Two principles to avoid common data mistakes

If David Brooks is correct, the “rising philosophy of the day” is “data-ism.” But you don’t have to believe David Brooks. Just look at the big data (e.g. Google Trends) on “big data.”

For the political junkies, data became sexy in 2012. First, the New York Times’ Nate Silver’s meta-analyses of polling data triumphed over the pundits’ “gut feelings.” Second, the Obama campaign successfully used data analytics to increase voter turnout. This caused people to pay attention (witness, for example, David Brooks’ new devotion to the subject as prime column-fodder).

Of course, for those of us in the transparency and accountability advocacy community, data has long been a prized commodity. And as governments around the world increasingly commit to open data promises, more and more data is becoming available.

At its best, data allows us to transcend our personal anecdotal experiences, giving us the big picture. It allows us to detect relationships and patterns that we wouldn’t otherwise see. Using data smartly can help us to make better decisions about both our own lives and our society.

But it’s important to understand that data and data analysis are merely tools. They can be used well, or they can be used poorly. It is remarkably easy both to mislead and to be misled by data. Hence the old adage: “There are three kinds of lies: lies, damned lies, and statistics.”

For many people, data can quickly overwhelm and confuse. It’s easy to misinterpret data, or to use it irresponsibly.
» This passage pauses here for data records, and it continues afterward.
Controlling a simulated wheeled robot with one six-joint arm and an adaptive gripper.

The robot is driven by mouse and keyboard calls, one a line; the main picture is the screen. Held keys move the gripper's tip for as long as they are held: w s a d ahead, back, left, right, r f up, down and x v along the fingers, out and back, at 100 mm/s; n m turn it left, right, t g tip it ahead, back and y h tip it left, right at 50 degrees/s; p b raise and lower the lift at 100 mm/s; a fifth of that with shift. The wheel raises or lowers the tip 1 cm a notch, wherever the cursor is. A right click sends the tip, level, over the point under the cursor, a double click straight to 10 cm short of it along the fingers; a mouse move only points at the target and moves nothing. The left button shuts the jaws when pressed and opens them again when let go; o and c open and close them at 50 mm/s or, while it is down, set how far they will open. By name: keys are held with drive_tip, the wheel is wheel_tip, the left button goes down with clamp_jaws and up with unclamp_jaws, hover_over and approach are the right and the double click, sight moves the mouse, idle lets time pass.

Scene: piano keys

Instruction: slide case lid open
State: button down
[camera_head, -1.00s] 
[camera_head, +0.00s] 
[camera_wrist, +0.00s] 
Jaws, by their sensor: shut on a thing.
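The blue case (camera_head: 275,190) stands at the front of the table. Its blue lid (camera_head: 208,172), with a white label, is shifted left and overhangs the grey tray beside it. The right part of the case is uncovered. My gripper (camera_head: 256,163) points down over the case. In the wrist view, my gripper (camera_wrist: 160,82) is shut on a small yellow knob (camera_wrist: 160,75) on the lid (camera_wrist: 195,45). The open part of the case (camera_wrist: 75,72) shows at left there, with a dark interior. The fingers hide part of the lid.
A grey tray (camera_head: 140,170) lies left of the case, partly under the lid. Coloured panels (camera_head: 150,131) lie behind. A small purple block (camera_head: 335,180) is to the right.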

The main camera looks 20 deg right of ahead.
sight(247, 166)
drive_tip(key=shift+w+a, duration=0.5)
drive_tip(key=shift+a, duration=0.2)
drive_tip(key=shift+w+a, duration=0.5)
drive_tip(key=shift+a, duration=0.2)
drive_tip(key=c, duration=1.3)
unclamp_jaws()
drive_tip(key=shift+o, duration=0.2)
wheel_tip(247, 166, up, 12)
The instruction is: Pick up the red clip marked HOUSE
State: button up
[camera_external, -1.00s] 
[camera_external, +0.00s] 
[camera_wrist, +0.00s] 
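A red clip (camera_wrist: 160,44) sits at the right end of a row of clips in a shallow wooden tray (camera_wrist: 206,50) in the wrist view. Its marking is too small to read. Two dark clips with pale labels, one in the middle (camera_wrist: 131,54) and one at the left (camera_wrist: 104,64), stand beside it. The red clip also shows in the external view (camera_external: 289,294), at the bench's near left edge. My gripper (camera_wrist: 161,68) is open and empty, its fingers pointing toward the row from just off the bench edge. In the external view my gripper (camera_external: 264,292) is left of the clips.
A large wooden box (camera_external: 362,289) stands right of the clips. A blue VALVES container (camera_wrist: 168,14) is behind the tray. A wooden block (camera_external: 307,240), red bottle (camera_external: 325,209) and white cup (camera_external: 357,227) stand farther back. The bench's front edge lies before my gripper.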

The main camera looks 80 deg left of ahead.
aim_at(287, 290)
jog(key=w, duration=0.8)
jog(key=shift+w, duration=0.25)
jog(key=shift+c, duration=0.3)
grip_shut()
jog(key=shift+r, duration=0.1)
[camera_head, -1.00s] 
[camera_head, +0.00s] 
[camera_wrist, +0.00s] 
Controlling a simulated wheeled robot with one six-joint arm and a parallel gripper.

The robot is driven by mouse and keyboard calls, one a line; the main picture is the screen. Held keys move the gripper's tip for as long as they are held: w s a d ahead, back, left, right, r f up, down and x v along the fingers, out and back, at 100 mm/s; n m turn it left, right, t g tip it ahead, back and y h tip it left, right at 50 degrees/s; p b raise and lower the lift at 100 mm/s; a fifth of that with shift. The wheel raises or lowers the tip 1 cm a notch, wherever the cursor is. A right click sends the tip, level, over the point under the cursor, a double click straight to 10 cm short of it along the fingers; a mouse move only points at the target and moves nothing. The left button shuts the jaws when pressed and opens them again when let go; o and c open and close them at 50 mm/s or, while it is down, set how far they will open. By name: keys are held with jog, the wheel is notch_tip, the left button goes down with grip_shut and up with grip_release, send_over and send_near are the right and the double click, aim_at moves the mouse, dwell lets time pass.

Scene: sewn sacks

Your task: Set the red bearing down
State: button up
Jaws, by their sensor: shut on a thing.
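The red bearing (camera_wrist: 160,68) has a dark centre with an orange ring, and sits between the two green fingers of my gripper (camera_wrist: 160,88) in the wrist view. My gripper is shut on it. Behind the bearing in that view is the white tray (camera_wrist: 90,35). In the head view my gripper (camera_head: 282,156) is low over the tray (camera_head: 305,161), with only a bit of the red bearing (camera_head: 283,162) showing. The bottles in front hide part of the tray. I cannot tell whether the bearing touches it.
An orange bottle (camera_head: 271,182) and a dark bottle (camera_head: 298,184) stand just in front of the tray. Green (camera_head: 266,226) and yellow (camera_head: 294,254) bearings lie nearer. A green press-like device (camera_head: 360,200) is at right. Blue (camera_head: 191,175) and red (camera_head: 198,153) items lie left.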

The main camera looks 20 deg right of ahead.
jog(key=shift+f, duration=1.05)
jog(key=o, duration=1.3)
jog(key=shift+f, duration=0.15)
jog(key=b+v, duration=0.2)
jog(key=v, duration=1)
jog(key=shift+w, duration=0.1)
We as humans are not particularly good at intuitively grasping large numbers, and our educational system generally does a poor job of helping us to counter this problem.

For that reason, I want to offer two basic principles that I think could prevent a majority of the data mistakes that I observe:

  1. Cherry-picking works better with fruit than data
  2. Correlation provokes questions better than it answers them

Let’s go at these one at a time.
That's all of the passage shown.